┌─ DATA SUPPLIED

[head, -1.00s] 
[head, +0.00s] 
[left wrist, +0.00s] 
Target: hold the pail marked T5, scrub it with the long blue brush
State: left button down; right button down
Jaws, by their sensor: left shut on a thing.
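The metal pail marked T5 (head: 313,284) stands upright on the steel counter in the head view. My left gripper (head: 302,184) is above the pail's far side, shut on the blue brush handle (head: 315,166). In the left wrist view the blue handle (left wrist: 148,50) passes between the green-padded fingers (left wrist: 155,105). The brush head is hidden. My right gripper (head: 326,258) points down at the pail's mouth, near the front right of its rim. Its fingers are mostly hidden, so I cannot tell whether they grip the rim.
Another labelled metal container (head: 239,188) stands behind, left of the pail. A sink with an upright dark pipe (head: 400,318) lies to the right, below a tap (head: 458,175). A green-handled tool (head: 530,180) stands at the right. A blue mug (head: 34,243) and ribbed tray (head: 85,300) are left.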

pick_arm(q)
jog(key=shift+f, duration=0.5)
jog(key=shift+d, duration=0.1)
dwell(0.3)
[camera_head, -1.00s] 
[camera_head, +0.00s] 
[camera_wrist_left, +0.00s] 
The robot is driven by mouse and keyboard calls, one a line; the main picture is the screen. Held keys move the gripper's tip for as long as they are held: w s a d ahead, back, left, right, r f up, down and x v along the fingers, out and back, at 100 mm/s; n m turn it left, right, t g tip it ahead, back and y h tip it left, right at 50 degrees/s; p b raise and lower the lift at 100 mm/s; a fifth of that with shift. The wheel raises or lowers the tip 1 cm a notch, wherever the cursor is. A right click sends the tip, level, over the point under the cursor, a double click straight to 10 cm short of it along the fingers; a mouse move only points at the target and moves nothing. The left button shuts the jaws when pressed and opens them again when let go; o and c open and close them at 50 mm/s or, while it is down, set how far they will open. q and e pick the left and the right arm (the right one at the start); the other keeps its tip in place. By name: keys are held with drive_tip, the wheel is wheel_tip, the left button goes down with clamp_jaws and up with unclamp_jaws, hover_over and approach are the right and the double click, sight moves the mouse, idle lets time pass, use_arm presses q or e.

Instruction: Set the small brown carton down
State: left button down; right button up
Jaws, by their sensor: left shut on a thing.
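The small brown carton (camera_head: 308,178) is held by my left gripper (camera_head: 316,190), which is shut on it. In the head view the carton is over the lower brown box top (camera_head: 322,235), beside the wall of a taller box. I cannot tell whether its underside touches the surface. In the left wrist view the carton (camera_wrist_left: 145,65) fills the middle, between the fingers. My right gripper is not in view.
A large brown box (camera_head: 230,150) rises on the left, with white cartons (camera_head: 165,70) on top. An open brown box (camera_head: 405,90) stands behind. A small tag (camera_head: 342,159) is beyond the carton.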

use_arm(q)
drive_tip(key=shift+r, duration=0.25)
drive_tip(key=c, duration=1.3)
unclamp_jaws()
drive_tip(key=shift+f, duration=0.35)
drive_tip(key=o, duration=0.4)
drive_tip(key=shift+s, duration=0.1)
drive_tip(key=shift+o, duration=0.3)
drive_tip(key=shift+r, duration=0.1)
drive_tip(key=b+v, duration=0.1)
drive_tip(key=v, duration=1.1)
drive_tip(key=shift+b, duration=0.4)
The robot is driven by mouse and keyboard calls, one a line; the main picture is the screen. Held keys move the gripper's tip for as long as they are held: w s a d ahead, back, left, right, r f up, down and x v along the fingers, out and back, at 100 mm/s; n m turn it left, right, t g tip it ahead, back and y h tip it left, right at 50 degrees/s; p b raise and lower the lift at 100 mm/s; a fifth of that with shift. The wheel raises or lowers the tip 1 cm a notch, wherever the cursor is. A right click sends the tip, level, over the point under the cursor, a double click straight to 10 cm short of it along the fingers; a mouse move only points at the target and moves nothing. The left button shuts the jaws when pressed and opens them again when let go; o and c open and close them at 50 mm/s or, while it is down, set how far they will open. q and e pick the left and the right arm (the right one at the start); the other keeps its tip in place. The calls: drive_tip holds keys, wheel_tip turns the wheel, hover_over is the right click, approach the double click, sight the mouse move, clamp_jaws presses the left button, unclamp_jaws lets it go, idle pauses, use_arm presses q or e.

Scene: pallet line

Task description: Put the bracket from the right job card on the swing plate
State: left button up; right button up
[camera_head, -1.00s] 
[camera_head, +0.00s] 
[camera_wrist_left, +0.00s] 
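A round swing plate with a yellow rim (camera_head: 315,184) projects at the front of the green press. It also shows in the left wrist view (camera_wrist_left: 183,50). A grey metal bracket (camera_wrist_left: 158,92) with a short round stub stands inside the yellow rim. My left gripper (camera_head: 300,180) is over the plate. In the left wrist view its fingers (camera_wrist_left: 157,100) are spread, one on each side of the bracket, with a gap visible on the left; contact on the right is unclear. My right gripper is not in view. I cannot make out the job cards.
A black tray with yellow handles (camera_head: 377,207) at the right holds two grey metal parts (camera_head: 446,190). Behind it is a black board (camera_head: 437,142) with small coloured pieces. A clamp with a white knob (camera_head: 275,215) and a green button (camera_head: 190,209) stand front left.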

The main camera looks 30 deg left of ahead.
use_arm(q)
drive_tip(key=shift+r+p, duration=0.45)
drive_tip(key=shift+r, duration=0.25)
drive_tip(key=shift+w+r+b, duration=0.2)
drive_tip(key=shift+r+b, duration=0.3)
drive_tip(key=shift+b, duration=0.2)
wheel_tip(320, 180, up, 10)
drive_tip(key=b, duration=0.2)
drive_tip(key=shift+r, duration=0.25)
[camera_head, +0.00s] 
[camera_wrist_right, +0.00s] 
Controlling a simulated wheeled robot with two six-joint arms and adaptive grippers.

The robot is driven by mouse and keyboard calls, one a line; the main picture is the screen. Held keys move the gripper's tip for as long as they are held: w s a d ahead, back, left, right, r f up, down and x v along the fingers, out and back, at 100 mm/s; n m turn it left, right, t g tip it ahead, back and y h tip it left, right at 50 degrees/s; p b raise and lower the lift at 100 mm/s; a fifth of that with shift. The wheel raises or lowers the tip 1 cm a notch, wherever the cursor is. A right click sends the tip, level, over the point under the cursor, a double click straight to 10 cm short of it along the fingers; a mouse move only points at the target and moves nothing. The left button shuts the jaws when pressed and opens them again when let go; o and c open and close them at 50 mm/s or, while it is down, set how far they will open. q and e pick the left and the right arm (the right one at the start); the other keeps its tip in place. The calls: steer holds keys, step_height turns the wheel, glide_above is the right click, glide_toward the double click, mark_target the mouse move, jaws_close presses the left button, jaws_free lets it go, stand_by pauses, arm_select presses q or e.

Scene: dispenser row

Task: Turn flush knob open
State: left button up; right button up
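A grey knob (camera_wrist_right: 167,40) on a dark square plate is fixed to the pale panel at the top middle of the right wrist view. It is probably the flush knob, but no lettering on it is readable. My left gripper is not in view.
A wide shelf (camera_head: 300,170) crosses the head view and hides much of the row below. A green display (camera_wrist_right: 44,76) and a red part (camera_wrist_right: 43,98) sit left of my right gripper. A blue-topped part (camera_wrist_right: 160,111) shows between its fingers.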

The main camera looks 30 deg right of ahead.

└─

WHAT THE EXERCISE ASKS:
Restate the whole of the material exactly.

COMPLETE ANSWER:
[head, -1.00s] 
[head, +0.00s] 
[left wrist, +0.00s] 
Target: hold the pail marked T5, scrub it with the long blue brush
State: left button down; right button down
Jaws, by their sensor: left shut on a thing.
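The metal pail marked T5 (head: 313,284) stands upright on the steel counter in the head view. My left gripper (head: 302,184) is above the pail's far side, shut on the blue brush handle (head: 315,166). In the left wrist view the blue handle (left wrist: 148,50) passes between the green-padded fingers (left wrist: 155,105). The brush head is hidden. My right gripper (head: 326,258) points down at the pail's mouth, near the front right of its rim. Its fingers are mostly hidden, so I cannot tell whether they grip the rim.
Another labelled metal container (head: 239,188) stands behind, left of the pail. A sink with an upright dark pipe (head: 400,318) lies to the right, below a tap (head: 458,175). A green-handled tool (head: 530,180) stands at the right. A blue mug (head: 34,243) and ribbed tray (head: 85,300) are left.

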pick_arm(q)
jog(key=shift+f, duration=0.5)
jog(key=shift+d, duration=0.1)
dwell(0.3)
[camera_head, -1.00s] 
[camera_head, +0.00s] 
[camera_wrist_left, +0.00s] 
The robot is driven by mouse and keyboard calls, one a line; the main picture is the screen. Held keys move the gripper's tip for as long as they are held: w s a d ahead, back, left, right, r f up, down and x v along the fingers, out and back, at 100 mm/s; n m turn it left, right, t g tip it ahead, back and y h tip it left, right at 50 degrees/s; p b raise and lower the lift at 100 mm/s; a fifth of that with shift. The wheel raises or lowers the tip 1 cm a notch, wherever the cursor is. A right click sends the tip, level, over the point under the cursor, a double click straight to 10 cm short of it along the fingers; a mouse move only points at the target and moves nothing. The left button shuts the jaws when pressed and opens them again when let go; o and c open and close them at 50 mm/s or, while it is down, set how far they will open. q and e pick the left and the right arm (the right one at the start); the other keeps its tip in place. By name: keys are held with drive_tip, the wheel is wheel_tip, the left button goes down with clamp_jaws and up with unclamp_jaws, hover_over and approach are the right and the double click, sight moves the mouse, idle lets time pass, use_arm presses q or e.

Instruction: Set the small brown carton down
State: left button down; right button up
Jaws, by their sensor: left shut on a thing.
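The small brown carton (camera_head: 308,178) is held by my left gripper (camera_head: 316,190), which is shut on it. In the head view the carton is over the lower brown box top (camera_head: 322,235), beside the wall of a taller box. I cannot tell whether its underside touches the surface. In the left wrist view the carton (camera_wrist_left: 145,65) fills the middle, between the fingers. My right gripper is not in view.
A large brown box (camera_head: 230,150) rises on the left, with white cartons (camera_head: 165,70) on top. An open brown box (camera_head: 405,90) stands behind. A small tag (camera_head: 342,159) is beyond the carton.

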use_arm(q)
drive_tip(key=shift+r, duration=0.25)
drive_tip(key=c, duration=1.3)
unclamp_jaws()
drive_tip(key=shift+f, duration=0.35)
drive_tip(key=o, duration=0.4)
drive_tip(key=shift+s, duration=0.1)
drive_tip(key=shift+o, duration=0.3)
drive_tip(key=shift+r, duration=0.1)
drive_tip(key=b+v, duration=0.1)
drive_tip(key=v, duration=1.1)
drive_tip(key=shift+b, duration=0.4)
The robot is driven by mouse and keyboard calls, one a line; the main picture is the screen. Held keys move the gripper's tip for as long as they are held: w s a d ahead, back, left, right, r f up, down and x v along the fingers, out and back, at 100 mm/s; n m turn it left, right, t g tip it ahead, back and y h tip it left, right at 50 degrees/s; p b raise and lower the lift at 100 mm/s; a fifth of that with shift. The wheel raises or lowers the tip 1 cm a notch, wherever the cursor is. A right click sends the tip, level, over the point under the cursor, a double click straight to 10 cm short of it along the fingers; a mouse move only points at the target and moves nothing. The left button shuts the jaws when pressed and opens them again when let go; o and c open and close them at 50 mm/s or, while it is down, set how far they will open. q and e pick the left and the right arm (the right one at the start); the other keeps its tip in place. The calls: drive_tip holds keys, wheel_tip turns the wheel, hover_over is the right click, approach the double click, sight the mouse move, clamp_jaws presses the left button, unclamp_jaws lets it go, idle pauses, use_arm presses q or e.

Scene: pallet line

Task description: Put the bracket from the right job card on the swing plate
State: left button up; right button up
[camera_head, -1.00s] 
[camera_head, +0.00s] 
[camera_wrist_left, +0.00s] 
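A round swing plate with a yellow rim (camera_head: 315,184) projects at the front of the green press. It also shows in the left wrist view (camera_wrist_left: 183,50). A grey metal bracket (camera_wrist_left: 158,92) with a short round stub stands inside the yellow rim. My left gripper (camera_head: 300,180) is over the plate. In the left wrist view its fingers (camera_wrist_left: 157,100) are spread, one on each side of the bracket, with a gap visible on the left; contact on the right is unclear. My right gripper is not in view. I cannot make out the job cards.
A black tray with yellow handles (camera_head: 377,207) at the right holds two grey metal parts (camera_head: 446,190). Behind it is a black board (camera_head: 437,142) with small coloured pieces. A clamp with a white knob (camera_head: 275,215) and a green button (camera_head: 190,209) stand front left.

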The main camera looks 30 deg left of ahead.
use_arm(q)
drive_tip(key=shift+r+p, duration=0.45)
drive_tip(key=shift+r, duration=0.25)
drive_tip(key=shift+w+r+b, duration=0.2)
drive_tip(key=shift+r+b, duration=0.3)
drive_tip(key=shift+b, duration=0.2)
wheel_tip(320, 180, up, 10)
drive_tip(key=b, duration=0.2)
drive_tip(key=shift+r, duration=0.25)
[camera_head, +0.00s] 
[camera_wrist_right, +0.00s] 
Controlling a simulated wheeled robot with two six-joint arms and adaptive grippers.

The robot is driven by mouse and keyboard calls, one a line; the main picture is the screen. Held keys move the gripper's tip for as long as they are held: w s a d ahead, back, left, right, r f up, down and x v along the fingers, out and back, at 100 mm/s; n m turn it left, right, t g tip it ahead, back and y h tip it left, right at 50 degrees/s; p b raise and lower the lift at 100 mm/s; a fifth of that with shift. The wheel raises or lowers the tip 1 cm a notch, wherever the cursor is. A right click sends the tip, level, over the point under the cursor, a double click straight to 10 cm short of it along the fingers; a mouse move only points at the target and moves nothing. The left button shuts the jaws when pressed and opens them again when let go; o and c open and close them at 50 mm/s or, while it is down, set how far they will open. q and e pick the left and the right arm (the right one at the start); the other keeps its tip in place. The calls: steer holds keys, step_height turns the wheel, glide_above is the right click, glide_toward the double click, mark_target the mouse move, jaws_close presses the left button, jaws_free lets it go, stand_by pauses, arm_select presses q or e.

Scene: dispenser row

Task: Turn flush knob open
State: left button up; right button up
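A grey knob (camera_wrist_right: 167,40) on a dark square plate is fixed to the pale panel at the top middle of the right wrist view. It is probably the flush knob, but no lettering on it is readable. My left gripper is not in view.
A wide shelf (camera_head: 300,170) crosses the head view and hides much of the row below. A green display (camera_wrist_right: 44,76) and a red part (camera_wrist_right: 43,98) sit left of my right gripper. A blue-topped part (camera_wrist_right: 160,111) shows between its fingers.

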The main camera looks 30 deg right of ahead.

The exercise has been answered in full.